Die vorherige Beschäftigung im Rahmen des Praktikums steht der Förderung mit einem Eingliederungszuschuss auch nicht als Ausschlussgrund entgegen. Denn gemäß § 221 Abs. 1 Nr. 2 SGB III ist eine Vorbeschäftigung erst bei einer Dauer von 3 Monaten für einen Föderungsausschluss relevant.

Nachdem die Eingangsvoraussetzungen für die Gewährung des Eingliederungszuschusses (§ 16 Abs. 2 Satz 1 SGB II, §§ 217 ff. SGB III) vorliegen, steht der Beklagten grundsätzlich Ermessen hinsichtlich des "Ob" und des "Wie" der Leistungsgewährung zu (Eicher/Spellbrink, § 16 Rn. 6; Gagel, § 217 SGB III Rn. 14).

Das Ermessen der Beklagten hinsichtlich des "Ob" der Leistungserbringung ist jedoch auf Null reduziert aufgrund der mündlich erteilten Zusage vom 26.05.2009. Denn in einem Telefonat am 26.05.2009 hat eine Mitarbeiterin der Beklagten gegenüber der Klägerin erklärt, dass eine Förderung durch einen Eingliederungszuschuss von 50 % für sieben Monate erfolgt, soweit die weiteren Voraussetzungen vorliegen. Eine entsprechende mündliche Zusage bewirkt eine Ermessensreduktion auf Null (BSG, Urteil vom 18.08.2005, B 7a/7 AL 66/04 R).

Das Ermessen hinsichtlich des "Wie" der Leistung ist durch die Beklagte jedoch noch auszuüben.

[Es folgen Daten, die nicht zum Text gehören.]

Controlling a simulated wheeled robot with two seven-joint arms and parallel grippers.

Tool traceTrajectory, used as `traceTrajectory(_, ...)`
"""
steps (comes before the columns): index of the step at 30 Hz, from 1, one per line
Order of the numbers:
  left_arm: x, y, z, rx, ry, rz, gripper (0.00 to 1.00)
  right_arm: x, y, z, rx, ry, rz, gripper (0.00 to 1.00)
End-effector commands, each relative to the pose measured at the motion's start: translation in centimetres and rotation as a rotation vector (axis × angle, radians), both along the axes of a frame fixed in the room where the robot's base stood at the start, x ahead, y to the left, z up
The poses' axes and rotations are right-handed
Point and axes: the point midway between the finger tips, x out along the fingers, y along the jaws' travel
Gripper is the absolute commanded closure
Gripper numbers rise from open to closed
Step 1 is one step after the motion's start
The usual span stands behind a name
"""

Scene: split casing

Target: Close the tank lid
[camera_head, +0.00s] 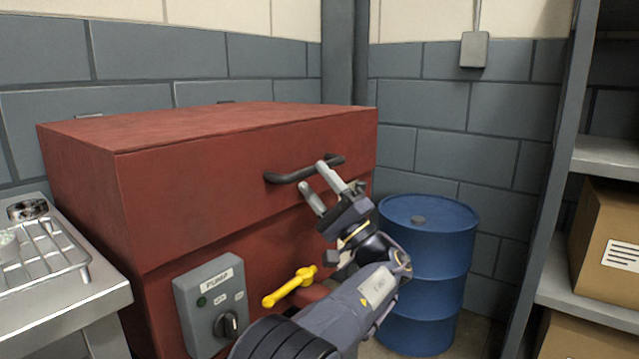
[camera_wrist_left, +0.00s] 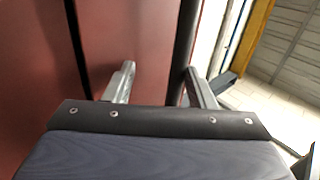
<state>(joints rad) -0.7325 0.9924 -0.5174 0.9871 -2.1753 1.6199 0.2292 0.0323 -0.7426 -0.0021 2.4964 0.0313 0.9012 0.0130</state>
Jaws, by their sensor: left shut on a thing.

Hierbei wird sie nach dem Vorgenannten jedoch zu berücksichten haben, dass aufgrund der mündlichen Zusagen vom 26.05.2009 eine Ermessensreduktion dahin eingetreten ist, dass mindestens für 7 Monate eine Förderung von 50 % des zu berücksichtigenden Arbeitsentgelts zu erfolgen hat. Ob eine höhere Förderung möglich ist (§ 218 Abs. 1 SGB III), wird die Beklagte im Rahmen ihrer Ermessensentscheidung zu prüfen haben.

Die Beklagte wird nunmehr über den Antrag der Klägerin auf Gewährung eines Eingliederungszuschusses für die Arbeitnehmerin S unter Beachtung der Rechtsauffassung des Gerichts neu zu entscheiden haben.

Die Kostenentscheidung beruht auf den §§ 183, 193 SGG.